Que retenez-vous de ces trois jours de discussions ?

Je pense qu’une partie du public et des acteurs ne sont pas vraiment conscients des enjeux qu’implique la déclaration du parc. Cela doit être autre chose qu’un parc en papier. Une fois qu’il a été créé, il faut avoir une structure indépendante, engager des discussions et déterminer des zones et des usages. Et certains usagers comme les pêcheurs ne veulent pas en entendre parler, quand bien même à présent ils n’utilisent pas tout le territoire. Cela veut bien dire qu’il y a des ambitions futures ou bien une incompréhension de ce qu’est la ‘durabilité’. Il va falloir choisir entre créer un parc qui fonctionne bien ou simplement créer un nom… Comme à Kiribati où pendant longtemps, on a continué à faire des activités totalement incompatibles avec une réserve.

Vous insistez également sur la nécessité de prioriser les objectifs

Oui, cela me paraît problématique. On fait de grandes listes où l’on met tout ce que l’on veut faire. Mais selon moi, il serait opportun d’isoler plutôt certains aspects et de ne garder que les priorités. Le débat sur l’exploitation potentielle des ressources des sous-sols me paraît inutile pour l’instant. On ne sait même pas si l’on en arrivera là un jour. Pareil pour les touristes, il n’y a pas de tourisme pour l’instant ! Donc, le plan, qu’il est nécessaire d’élaborer dans les prochains mois, devrait se concentrer sur ce qui existe déjà comme la pêche. Après, quand d’autres aspects surviendront, l’Agence pourra s’adapter et réagir intelligemment. J’ajouterais aussi qu’il faut que cette structure soit indépendante pour pouvoir affronter tous les défis qui l’attendent. Elle ne peut pas promouvoir et contrôler. Les responsabilités devraient d’ailleurs être séparées au sein même des ministères. Il faut pouvoir penser librement à ses missions.
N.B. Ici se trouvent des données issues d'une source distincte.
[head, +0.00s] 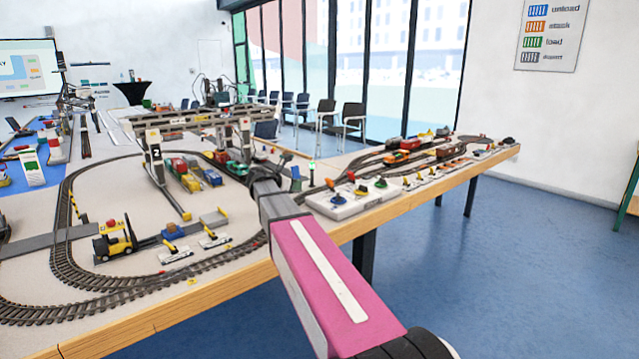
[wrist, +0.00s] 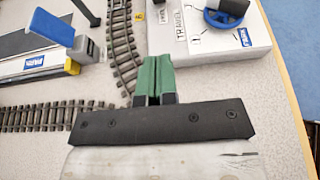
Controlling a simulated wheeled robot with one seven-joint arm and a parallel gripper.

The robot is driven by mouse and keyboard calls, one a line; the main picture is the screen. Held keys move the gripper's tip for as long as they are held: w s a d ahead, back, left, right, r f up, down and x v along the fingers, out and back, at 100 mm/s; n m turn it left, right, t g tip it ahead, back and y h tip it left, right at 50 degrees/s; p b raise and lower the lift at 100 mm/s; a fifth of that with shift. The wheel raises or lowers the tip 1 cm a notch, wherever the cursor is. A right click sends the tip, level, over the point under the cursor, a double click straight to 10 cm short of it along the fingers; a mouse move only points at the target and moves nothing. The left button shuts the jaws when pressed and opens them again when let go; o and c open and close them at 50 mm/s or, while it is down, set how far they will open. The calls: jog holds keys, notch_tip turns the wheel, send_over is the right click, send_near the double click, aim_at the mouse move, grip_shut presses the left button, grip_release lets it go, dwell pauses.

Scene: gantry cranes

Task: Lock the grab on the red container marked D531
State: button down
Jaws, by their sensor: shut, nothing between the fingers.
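My gripper (wrist: 153,80) shows in the wrist view with its green fingers shut and empty, above the table by a curve of track. A white control box (wrist: 205,38) with a blue knob (wrist: 228,14) is just beyond it to the right, marked TRAVEL and PARK. In the head view the control box (head: 342,207) carries several coloured knobs, to the right of my arm. A gantry crane (head: 200,122) spans the track behind, with red, yellow, green and blue items (head: 188,172) beneath it. I cannot read D531 or make out the grab there.
A yellow forklift (head: 115,240) stands inside the track loop at the left. More small coloured models (head: 410,148) line the right part of the table.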

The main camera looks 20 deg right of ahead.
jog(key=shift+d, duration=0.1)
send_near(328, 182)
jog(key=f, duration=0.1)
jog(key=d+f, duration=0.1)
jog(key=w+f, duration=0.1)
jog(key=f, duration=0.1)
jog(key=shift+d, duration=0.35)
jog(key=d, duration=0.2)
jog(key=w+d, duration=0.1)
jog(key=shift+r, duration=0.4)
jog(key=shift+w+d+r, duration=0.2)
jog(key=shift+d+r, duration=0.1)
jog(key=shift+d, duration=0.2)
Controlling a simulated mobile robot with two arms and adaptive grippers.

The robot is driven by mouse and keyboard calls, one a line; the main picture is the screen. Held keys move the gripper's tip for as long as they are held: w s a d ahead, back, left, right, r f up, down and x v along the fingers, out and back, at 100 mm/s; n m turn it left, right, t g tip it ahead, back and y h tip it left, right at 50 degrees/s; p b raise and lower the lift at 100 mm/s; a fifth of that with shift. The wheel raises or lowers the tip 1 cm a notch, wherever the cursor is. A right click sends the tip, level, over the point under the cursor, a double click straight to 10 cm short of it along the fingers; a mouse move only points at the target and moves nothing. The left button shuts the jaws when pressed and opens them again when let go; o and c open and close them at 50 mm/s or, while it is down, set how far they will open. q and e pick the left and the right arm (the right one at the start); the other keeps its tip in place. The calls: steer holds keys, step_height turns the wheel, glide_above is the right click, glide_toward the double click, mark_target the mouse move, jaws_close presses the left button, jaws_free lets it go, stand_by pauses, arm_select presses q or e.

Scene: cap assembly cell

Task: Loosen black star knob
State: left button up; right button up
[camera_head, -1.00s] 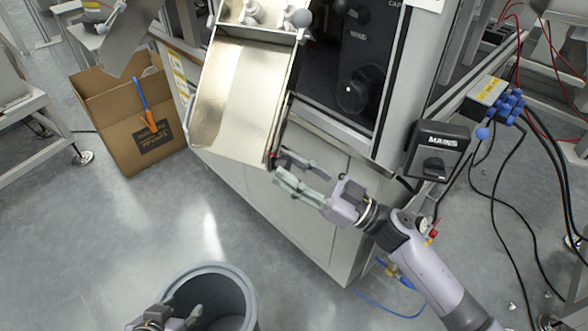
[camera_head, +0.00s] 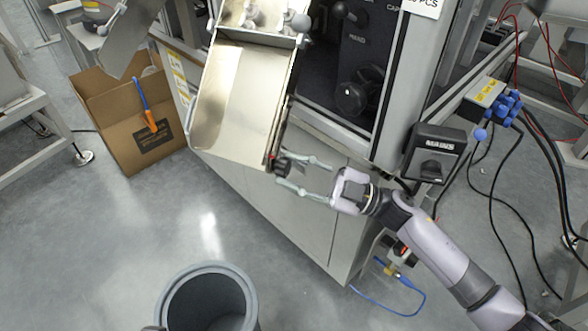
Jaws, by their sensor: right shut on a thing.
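The black star knob (camera_head: 282,164) sits at the lower right side of the metal chute (camera_head: 225,100), with a small red spot beside it. My right gripper (camera_head: 284,172) reaches in from the right and its fingers are shut on the knob. The fingers hide part of the knob, so its star shape is hard to make out. My left gripper's fingers do not show; only a dark sliver is at the bottom edge.
A grey round bin (camera_head: 165,303) stands on the floor below. A cardboard box (camera_head: 112,135) with an orange-and-blue tool is at the left. The machine cabinet (camera_head: 300,207), the MAINS switch box (camera_head: 436,152) and loose cables are near my right arm.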

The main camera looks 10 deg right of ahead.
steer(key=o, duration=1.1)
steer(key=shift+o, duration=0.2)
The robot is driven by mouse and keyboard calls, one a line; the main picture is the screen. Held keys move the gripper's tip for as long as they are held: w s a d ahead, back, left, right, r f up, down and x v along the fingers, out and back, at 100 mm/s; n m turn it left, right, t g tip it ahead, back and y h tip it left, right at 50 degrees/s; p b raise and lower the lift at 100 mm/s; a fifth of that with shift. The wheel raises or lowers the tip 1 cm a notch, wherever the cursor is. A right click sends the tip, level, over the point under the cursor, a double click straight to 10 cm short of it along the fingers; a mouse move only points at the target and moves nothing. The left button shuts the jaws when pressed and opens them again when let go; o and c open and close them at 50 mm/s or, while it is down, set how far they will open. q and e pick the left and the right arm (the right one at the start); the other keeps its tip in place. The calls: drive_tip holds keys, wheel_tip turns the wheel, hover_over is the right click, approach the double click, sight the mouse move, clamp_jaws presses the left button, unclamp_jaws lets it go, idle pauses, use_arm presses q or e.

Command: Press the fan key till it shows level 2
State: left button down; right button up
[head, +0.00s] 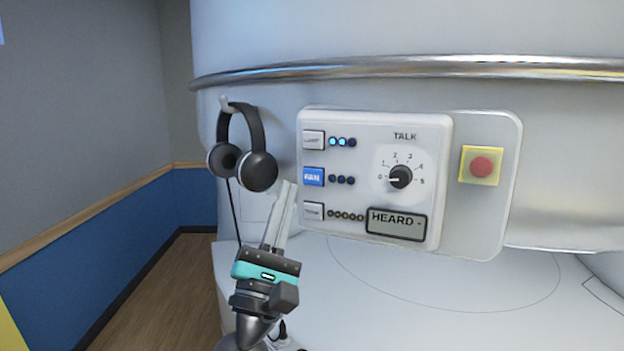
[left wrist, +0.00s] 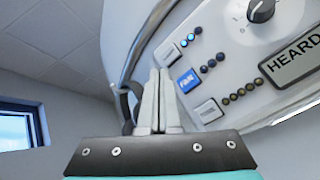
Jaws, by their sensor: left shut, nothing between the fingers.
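The fan key (head: 313,176) is a blue square button labelled FAN on the white control panel (head: 450,225). Its row of lamps (head: 342,180) looks dark, with none lit. In the left wrist view the fan key (left wrist: 188,81) is just right of my fingertips. My left gripper (head: 288,186) is shut and empty, its fingers pointing up, with the tips left of and slightly below the fan key. The tips look apart from the key; the exact gap in depth is hard to tell. My right gripper is not in view.
Above the fan key is the light key (head: 313,140) with two blue lamps lit. Below it is another white key (head: 312,211). A dial (head: 400,177), a HEARD display (head: 396,223) and a red button (head: 481,167) lie to the right. Headphones (head: 257,170) hang close left of my fingers.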

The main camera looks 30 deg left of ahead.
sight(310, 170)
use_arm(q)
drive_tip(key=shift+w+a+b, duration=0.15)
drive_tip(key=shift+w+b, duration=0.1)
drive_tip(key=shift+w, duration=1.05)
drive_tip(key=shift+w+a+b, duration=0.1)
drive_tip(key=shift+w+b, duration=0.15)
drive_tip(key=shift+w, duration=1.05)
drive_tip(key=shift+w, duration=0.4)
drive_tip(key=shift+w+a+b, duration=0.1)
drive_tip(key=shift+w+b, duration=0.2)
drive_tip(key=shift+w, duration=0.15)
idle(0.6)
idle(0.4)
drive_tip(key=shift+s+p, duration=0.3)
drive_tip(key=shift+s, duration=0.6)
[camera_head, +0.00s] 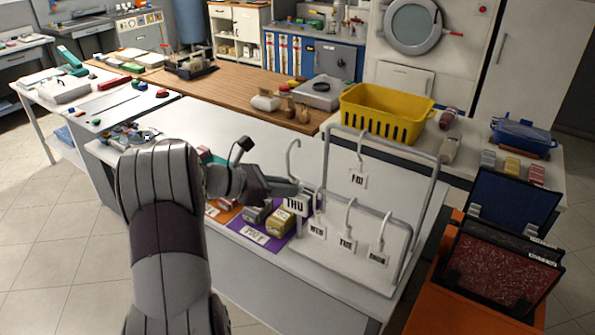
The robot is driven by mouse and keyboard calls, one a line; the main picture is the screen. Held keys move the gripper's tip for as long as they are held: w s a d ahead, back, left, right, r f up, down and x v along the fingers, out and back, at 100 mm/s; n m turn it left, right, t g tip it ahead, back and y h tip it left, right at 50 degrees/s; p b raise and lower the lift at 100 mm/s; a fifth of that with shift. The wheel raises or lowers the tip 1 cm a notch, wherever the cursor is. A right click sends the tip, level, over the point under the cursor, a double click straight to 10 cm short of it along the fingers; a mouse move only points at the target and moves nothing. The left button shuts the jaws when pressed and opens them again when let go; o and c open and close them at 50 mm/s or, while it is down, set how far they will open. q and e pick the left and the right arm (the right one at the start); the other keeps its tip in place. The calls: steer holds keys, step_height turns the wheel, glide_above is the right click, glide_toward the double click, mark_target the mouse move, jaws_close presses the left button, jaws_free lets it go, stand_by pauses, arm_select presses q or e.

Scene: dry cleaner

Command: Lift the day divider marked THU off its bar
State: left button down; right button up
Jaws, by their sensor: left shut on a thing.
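My left arm reaches in from the lower left, and its gripper (292,189) is shut on the divider marked THU (297,204), a white tag with a tall grey hook above it. The THU tag is upright, and its hook stands left of the rack's left post with no bar seen through it. The grey wire rack (436,205) stands on a white base. The FRI divider (358,180) hangs from its upper bar. The WED (317,230), TUE (346,243) and MON (378,257) dividers stand lower, in front. My right gripper is not in view.
A yellow basket (385,115) stands behind the rack. White counter (270,140) behind the gripper is mostly clear.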

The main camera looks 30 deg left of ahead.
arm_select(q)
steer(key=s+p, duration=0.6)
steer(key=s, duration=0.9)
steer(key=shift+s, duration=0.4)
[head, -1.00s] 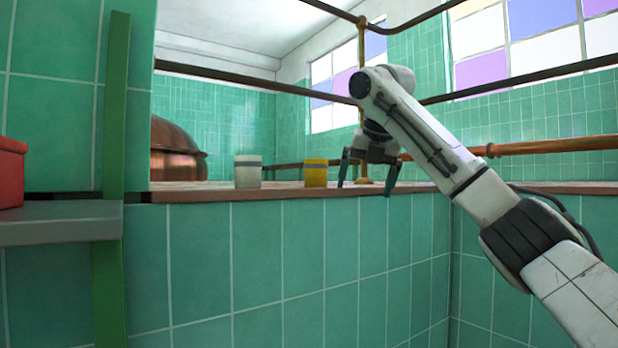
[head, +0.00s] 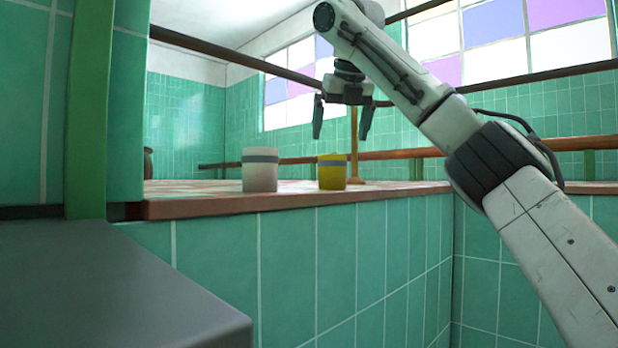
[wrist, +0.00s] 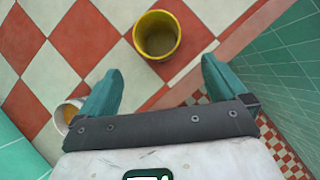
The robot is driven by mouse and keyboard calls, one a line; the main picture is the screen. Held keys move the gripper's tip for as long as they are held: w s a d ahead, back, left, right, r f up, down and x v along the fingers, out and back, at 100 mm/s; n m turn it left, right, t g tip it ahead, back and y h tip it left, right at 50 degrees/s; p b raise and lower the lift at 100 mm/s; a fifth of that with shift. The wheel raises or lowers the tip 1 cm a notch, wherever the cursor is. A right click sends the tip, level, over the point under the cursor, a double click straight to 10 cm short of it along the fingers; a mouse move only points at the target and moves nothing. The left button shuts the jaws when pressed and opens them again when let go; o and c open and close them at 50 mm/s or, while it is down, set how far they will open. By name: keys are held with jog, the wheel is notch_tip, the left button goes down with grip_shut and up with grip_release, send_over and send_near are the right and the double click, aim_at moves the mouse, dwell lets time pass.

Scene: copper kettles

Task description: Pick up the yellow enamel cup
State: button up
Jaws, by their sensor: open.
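The yellow enamel cup (head: 332,173) stands upright on the tiled ledge (head: 205,205), near its front edge. In the wrist view the yellow cup (wrist: 157,36) is seen from above, open-topped, with nothing clearly visible inside. My gripper (head: 342,120) is open and empty, pointing down above the ledge, with its fingertips higher than the cup's rim. In the wrist view the cup lies ahead of my gripper (wrist: 160,78), roughly between the lines of the two green fingers and beyond their tips. The fingers do not touch it.
A white cup with a grey band (head: 260,170) stands left of the yellow cup; in the wrist view it (wrist: 68,115) is close to the left finger. A brown pipe (head: 390,154) runs behind the cups. A grey shelf (head: 120,285) juts out at lower left.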

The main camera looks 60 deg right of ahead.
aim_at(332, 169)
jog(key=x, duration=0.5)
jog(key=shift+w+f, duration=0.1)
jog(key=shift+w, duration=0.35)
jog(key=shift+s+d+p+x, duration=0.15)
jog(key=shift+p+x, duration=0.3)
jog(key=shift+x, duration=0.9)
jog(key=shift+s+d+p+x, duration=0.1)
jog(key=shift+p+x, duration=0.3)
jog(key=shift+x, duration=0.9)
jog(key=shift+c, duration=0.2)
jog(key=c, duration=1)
Pour quelles raisons précisément ce parc est-il absolument nécessaire, selon vous ?

Vous êtes le seul pays de la région à avoir un tel environnement extra-lagunaire. C’est fragile ! Alors que toutes les ressources ont disparu tout autour, toute cette richesse attire les braconniers, les pêches illégales. Et plus les ressources dans les pays environnants vont diminuer, plus cette différence va être visible. Vu les moyens dont disposent les pêcheurs pour nettoyer les récifs en une nuit, il faut pouvoir être très réactif. Il faut penser à vos ressources parce que les autres y pensent sans aucun doute. Et en ce qui concerne le public, à qui tout cela peut paraître abstrait ou lointain, je pense qu’il est tout à fait possible d’avoir une relation, une fierté, un attachement avec une richesse que l’on ne connaît pas ou qu’on ne voit pas forcément…


Calendrier

Le parc s’est doté d’un comité de gestion, composé de représentants des institutions, des aires coutumières, des acteurs socioprofessionnels et des associations environnementales, qui élabore et propose un plan de gestion.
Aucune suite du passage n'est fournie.